In his speech to the UN General Assembly, Guterres identified 12 main directions of work for the organization in 2018.

Among the UN priorities, Gutierrez listed the fight against terrorism, climate change, protection of human rights, the empowerment of women, “frozen” conflicts in Europe, continuation of collaboration with the African Union, resolution of the refugee problem in Myanmar and Bangladesh, as well as the denuclearization of the Korean peninsula.

UN Secretary-General named the settlement of the conflicts in the Middle East and the frozen conflicts in Europe among the main problems that the UN will have to tackle.

He noted that to settle the conflicts in Europe it is necessary to withstand the “dangerous wave of nationalism” and to revitalize the work of mediation initiatives. According to him, it is about the Norman format and the Tripartite Contact Group on Eastern Ukraine. In his speech, UN Secretary-General also referred to the OSCE Minsk Group on Nagorno-Karabakh, the Geneva International Discussions on Georgia and the “5 + 2” process on Transnistria.

Although, on January 1, 2017, UN Secretary-General pledged to make 2017 a year of peace, Guterres noted that conflicts deepened and peace remained elusive over the past year.

“I took office last year calling for us to make 2017 a year for peace. One year later, we must recognize that peace remains elusive. In fundamental ways the world has gone in reverse. Conflicts have deepened and new dangers have emerged," he said.

Reflecting on what the United Nations is facing, Guterres addressed UN members to have greater unity and courage “to meet today's most urgent needs, to ease the fears of the people we serve and set the world on track towards a better future.”

The media outlets in Georgia and other South Caucasus states have broadcasted the speech of UN Secretary Generalwith more optimistic headlines such as:“The resolution of conflicts in Georgia will be the priority of the United Nations 2018”, or “One of UN priorities in year 2018 will be the settlement of Karabakh conflict.”

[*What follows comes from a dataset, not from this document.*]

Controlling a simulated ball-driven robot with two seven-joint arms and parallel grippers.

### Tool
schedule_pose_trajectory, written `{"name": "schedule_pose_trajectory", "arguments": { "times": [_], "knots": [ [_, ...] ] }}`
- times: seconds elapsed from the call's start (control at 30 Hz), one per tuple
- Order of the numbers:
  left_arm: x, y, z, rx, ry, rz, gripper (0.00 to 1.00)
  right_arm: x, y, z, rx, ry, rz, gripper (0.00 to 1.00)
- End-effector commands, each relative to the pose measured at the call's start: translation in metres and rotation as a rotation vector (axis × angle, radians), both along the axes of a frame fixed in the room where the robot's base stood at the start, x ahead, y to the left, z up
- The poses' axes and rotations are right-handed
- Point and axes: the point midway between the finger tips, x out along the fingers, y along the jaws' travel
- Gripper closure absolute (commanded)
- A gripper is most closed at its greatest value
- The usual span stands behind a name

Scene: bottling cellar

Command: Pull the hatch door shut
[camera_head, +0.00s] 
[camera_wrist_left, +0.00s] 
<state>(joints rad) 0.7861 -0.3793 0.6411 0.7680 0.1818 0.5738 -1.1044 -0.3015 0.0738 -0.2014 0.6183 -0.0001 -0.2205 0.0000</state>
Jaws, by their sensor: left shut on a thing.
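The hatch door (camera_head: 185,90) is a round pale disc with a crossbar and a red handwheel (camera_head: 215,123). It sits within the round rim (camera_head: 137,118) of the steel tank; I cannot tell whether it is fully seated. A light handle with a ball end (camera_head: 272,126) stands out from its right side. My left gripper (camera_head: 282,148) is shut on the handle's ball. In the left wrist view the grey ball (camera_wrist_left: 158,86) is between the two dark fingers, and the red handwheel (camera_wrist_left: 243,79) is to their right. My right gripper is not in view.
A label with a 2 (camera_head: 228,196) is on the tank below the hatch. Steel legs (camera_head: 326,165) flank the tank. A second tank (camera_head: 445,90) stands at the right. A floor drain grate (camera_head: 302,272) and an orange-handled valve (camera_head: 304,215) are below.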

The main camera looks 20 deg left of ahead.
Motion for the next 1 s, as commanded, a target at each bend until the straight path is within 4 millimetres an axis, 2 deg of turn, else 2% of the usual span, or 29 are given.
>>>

However, Guterres has not spoken about his strategies or potential policy that can be implemented towards Russia in order to solve the conflicts of Karabakh, South Ossetia and Abkhazia.

Examining the conflicts in South Caucasus, Latvia’s former President Vaira Vike-Freiberga’s statement made at EU Eastern Partnership in Riga back in 2015 still remains relevant. As she stated, no frozen conflict in the former Soviet space will be resolved as long as Russia retains its veto in the UN Security Council and thus is in a position to block moves toward a resolution. Vike-Freiberga stressed that despite the existence of the OSCE Minsk Group “there has been no progress” on the resolution of the Karabakh conflict between Armenia and Azerbaijan because Moscow doesn’t want any progress.

“The conflict in Transdniestria also is frozen but there is no progress in its resolution. Georgia has lost its lands. Ukraine has been subjected to military occupation, [and] international law is incapable of resolving these issues,” she said. “As long as Russia has a veto in the UN Security Council, one should not expect resolutions from this organization,” Vike-Freiberga added.